Eppure, i tifosi dell’Italia della calcio-economia stavano per la prima volta sognando dopo anni di stenti: eravamo tornati un po’ fiduciosi nel nostro futuro e rispettati nel mondo. Invece con questo passo falso dei nostri allenatori-politici siamo usciti ignominiosamente di classifica e se in questo campionato alla fine non andremo in serie B sarà solo per il vantaggio che avevamo fin qui accumulato con Draghi in campo. In più, ci aspetta una campagna acquisti-elettorale in cui, in vista delle imminenti elezioni, rivedremo di nuovo in scena il peggio della nostra politica egoista ed incapace, ulteriormente impoverita in questi ultimi anni di deriva populista-sovranista.
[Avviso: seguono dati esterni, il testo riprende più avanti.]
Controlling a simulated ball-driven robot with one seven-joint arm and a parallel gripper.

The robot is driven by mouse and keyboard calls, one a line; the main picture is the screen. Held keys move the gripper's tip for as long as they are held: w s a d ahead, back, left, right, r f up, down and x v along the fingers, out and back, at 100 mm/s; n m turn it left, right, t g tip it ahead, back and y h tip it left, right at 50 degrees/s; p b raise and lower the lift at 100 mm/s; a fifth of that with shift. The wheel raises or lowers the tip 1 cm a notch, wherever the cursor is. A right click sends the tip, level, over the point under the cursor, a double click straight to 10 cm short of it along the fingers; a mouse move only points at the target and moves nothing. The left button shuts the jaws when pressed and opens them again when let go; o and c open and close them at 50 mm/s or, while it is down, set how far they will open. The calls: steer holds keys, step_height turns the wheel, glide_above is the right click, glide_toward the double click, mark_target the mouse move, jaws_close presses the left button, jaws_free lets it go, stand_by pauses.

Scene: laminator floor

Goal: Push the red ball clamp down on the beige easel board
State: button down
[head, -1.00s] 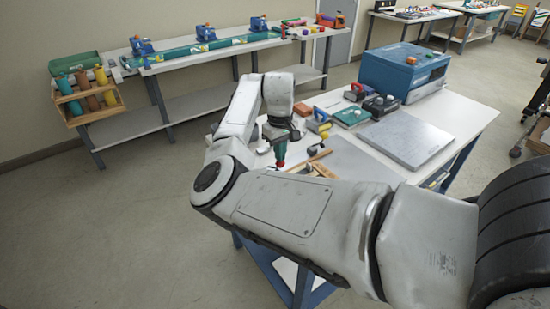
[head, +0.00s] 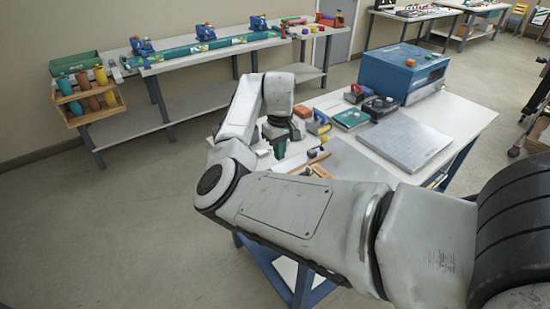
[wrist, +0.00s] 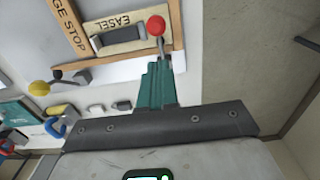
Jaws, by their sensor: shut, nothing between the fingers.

Intanto lo spread vola e già ricomincia la solita litania sui media internazionali e sui mercati riguardo al pericolo del debito pubblico italiano. La crisi di governo non ha fatto felice solo Putin ma anche i falchi del Nord Europa. Invece, con Draghi, il nostro debito era al sicuro e dopo un solo trimestre, nonostante i rincari del gas e la guerra in Ucraina, la nostra economia aveva già messo a segno una crescita acquisita del Pil per il 2022 del 2,6% che, se le previsioni del Mef si riveleranno azzeccate, grazie ad una accelerazione congiunturale compresa tra +0,5%+0,6%, salirà a un +3,1%+3,2% dopo il secondo trimestre, in cui cresceremo forse perfino più della Cina (che ha fatto segnare un +0,4%).
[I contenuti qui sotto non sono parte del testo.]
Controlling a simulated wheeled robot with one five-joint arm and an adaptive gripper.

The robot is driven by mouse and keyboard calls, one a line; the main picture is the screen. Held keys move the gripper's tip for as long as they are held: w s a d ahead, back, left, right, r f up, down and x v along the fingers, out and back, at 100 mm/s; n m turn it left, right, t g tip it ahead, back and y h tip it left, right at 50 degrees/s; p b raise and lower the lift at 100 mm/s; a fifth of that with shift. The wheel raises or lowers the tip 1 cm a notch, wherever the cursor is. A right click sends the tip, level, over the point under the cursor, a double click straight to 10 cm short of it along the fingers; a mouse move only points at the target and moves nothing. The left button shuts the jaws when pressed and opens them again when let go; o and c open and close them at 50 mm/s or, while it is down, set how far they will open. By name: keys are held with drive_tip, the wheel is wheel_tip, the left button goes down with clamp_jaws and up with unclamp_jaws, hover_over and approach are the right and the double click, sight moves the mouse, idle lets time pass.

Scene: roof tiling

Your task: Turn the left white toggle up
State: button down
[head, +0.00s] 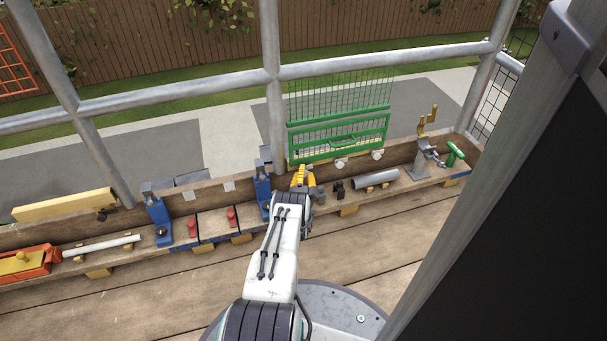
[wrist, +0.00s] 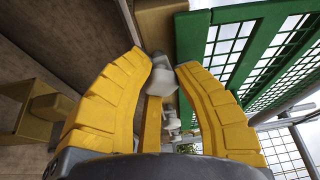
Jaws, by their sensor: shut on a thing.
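My gripper (head: 303,172) has yellow fingers and sits at the lower left corner of the green mesh gate (head: 345,138). In the wrist view my gripper (wrist: 161,66) has its fingertips closed around a white toggle (wrist: 157,80) beside the green frame. This is the left white toggle; in the head view my gripper hides it. Two more white toggles, a middle one (head: 341,163) and a right one (head: 378,155), show along the gate's lower edge. White parts (wrist: 173,122) also show beyond the held toggle. Which way the held toggle points is hard to tell.
The wooden ledge holds a blue clamp (head: 160,222) and red pieces (head: 192,227) to the left. A grey pipe (head: 375,179) and a grey stand (head: 428,158) are to the right. A scaffold post (head: 273,95) rises close to my gripper.

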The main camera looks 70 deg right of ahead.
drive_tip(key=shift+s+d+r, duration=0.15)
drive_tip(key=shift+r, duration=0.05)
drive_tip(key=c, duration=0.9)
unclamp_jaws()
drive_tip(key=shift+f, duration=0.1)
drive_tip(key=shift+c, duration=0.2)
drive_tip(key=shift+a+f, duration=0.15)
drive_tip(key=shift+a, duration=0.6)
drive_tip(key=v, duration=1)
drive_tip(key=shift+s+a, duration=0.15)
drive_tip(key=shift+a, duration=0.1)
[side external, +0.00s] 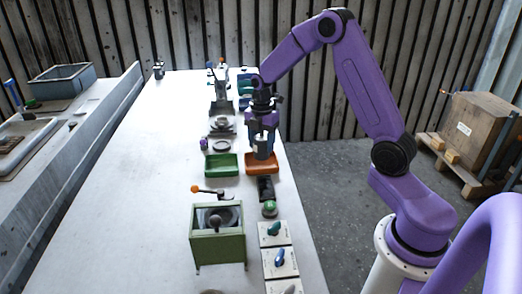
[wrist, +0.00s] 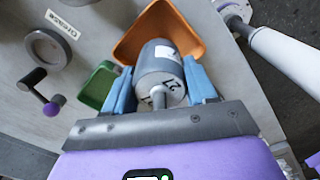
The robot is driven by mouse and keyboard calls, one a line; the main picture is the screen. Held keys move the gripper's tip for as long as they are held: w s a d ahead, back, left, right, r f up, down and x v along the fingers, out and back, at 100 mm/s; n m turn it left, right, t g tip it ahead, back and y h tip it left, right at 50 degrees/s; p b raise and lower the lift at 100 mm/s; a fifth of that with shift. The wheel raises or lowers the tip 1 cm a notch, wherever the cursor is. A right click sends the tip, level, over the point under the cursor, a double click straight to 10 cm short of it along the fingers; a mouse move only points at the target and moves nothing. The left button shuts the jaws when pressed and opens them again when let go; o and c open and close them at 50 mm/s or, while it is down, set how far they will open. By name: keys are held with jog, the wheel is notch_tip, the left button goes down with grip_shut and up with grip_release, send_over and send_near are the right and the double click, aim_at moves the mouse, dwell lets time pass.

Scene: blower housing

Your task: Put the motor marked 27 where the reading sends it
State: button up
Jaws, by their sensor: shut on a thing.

In attesa dei dati preliminari del secondo trimestre, che l’Istat diramerà il 29 luglio, sottolineiamo per intanto che dopo il primo trimestre 2022, per aumento del Pil, eravamo nettamente davanti agli altri due maggiori Paesi dell’Eurozona, agli Stati Uniti e al Giappone. Infatti, la crescita economica acquisita per l’anno in corso era ferma in Germania a +1,3%, in Francia a +1,9%, in Giappone a +0,4% e negli Usa a +1,5%. Nello stesso tempo, il nostro debitoPil stava calando velocemente. Tutto ciò in gran parte per merito di Draghi. E il divario di crescita a nostro favore, come è probabile, aumenterà ancora dopo il primo semestre. Non accadeva da anni.

Purtroppo, il peggio della nostra politica non solo antepone sempre i propri affarucci di bottega all’interesse nazionale della squadra-Italia. Ma non è mai stato nemmeno capace di adottare uno nuovo schema di gioco adatto ai tempi e alla competizione globale. All’Italia serviva e serve come l’aria un metodo alla Draghi, basato sulle riforme, sugli investimenti e sulla crescita, con l’aggiunta di tanta classe, rispettabilità e autorevolezza internazionale. Ma ai nostri politici le riforme vere non piacciono, le promettono ma le rimandano da anni. Gli italiani che li eleggono forse dovrebbero interrogarsi un po’ a questo proposito e cambiare finalmente registro. Altrimenti è inutile poi lamentarsi né della pochezza dei populisti e delle loro sterili promesse né del salto nel vuoto politico-culturale e dei miseri slogan dei sovranisti. Tra questi ultimi, sono oggi tante le potenziali maglie numero 10 che, qualora riuscissero a conquistare la guida della squadra-Italia, anziché giocare nella Champions League dell’Euro, vorrebbero portarci a gareggiare nella Mitropa Cup con Orban. Sarebbe un bel passo in indietro … dopo Draghi.